■ WHAT IS NEEDED ■
Every line in the data below from the one containing "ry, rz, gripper" down to the one containing "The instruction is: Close", both included, must be retyped exactly; no other line is to appear.
* BEGIN PROVIDED INFORMATION *
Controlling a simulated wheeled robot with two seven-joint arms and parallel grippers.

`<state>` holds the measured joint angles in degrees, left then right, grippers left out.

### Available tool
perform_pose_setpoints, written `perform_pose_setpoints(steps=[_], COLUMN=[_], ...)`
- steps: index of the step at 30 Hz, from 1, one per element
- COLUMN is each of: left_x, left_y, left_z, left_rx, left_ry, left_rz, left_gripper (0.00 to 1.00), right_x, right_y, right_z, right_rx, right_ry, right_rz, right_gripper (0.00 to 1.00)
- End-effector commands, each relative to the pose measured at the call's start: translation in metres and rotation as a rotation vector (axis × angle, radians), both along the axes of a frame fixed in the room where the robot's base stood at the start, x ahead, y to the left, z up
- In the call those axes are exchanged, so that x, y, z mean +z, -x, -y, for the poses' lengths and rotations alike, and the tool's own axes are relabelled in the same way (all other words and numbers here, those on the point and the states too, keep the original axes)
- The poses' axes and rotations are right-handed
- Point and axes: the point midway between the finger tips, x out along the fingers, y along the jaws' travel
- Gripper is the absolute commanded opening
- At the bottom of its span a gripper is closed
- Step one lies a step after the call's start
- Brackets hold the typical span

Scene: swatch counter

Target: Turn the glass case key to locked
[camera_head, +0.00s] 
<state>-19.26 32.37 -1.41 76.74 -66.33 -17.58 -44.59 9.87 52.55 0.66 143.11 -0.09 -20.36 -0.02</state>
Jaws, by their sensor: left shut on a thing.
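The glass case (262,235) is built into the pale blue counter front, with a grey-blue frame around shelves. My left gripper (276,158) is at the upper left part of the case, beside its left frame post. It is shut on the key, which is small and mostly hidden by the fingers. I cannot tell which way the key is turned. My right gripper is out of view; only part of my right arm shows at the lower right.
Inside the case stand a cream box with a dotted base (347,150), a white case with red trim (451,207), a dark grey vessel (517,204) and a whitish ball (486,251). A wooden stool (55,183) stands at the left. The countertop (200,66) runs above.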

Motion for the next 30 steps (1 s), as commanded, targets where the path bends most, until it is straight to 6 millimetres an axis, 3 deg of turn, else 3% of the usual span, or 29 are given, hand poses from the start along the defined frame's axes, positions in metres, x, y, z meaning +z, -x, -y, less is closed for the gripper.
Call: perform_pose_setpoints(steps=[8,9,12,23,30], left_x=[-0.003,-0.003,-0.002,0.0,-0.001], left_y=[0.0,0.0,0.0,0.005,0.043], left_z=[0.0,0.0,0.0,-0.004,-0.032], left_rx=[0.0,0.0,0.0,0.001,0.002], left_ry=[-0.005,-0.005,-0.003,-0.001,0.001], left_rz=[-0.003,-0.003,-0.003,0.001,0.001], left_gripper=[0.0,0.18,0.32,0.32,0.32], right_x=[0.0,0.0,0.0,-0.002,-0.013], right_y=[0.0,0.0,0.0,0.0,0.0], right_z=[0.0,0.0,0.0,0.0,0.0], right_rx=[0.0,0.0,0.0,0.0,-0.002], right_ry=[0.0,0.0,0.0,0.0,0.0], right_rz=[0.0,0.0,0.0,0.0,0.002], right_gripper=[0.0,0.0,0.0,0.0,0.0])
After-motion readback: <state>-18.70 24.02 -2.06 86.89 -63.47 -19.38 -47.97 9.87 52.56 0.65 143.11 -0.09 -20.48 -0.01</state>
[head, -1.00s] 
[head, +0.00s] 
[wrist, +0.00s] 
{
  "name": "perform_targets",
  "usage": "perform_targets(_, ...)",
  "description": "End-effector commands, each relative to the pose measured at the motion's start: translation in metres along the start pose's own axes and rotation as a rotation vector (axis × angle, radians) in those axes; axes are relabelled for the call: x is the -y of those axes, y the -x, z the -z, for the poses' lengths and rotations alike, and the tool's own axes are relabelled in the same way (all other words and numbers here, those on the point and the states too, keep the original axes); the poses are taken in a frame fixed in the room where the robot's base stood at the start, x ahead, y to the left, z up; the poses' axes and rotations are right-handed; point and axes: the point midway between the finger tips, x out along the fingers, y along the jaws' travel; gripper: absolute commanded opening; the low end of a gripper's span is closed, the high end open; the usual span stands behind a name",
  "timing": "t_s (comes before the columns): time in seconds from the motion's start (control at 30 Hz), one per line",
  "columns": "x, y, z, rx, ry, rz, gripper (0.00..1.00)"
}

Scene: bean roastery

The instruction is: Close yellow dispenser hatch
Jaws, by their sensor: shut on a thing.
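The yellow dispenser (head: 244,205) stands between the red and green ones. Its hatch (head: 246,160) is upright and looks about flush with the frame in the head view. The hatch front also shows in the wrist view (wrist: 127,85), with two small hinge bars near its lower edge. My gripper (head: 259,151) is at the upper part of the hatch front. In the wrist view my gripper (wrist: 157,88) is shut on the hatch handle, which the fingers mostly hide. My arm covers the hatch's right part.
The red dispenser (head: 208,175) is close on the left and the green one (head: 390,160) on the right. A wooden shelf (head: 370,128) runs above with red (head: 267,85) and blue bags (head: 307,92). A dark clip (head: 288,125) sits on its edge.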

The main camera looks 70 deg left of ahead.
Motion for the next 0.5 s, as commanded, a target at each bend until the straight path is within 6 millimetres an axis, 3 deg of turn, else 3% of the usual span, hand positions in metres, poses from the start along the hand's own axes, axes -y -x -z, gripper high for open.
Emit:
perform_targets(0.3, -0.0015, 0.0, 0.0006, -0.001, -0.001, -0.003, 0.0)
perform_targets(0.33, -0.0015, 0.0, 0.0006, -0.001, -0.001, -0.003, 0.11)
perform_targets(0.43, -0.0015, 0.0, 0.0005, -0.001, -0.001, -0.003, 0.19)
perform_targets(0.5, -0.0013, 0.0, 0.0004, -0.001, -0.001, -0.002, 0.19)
* END PROVIDED INFORMATION *
■ ANSWER BELOW ■
  "columns": "x, y, z, rx, ry, rz, gripper (0.00..1.00)"
}

Scene: bean roastery

The instruction is: Close yellow dispenser hatch

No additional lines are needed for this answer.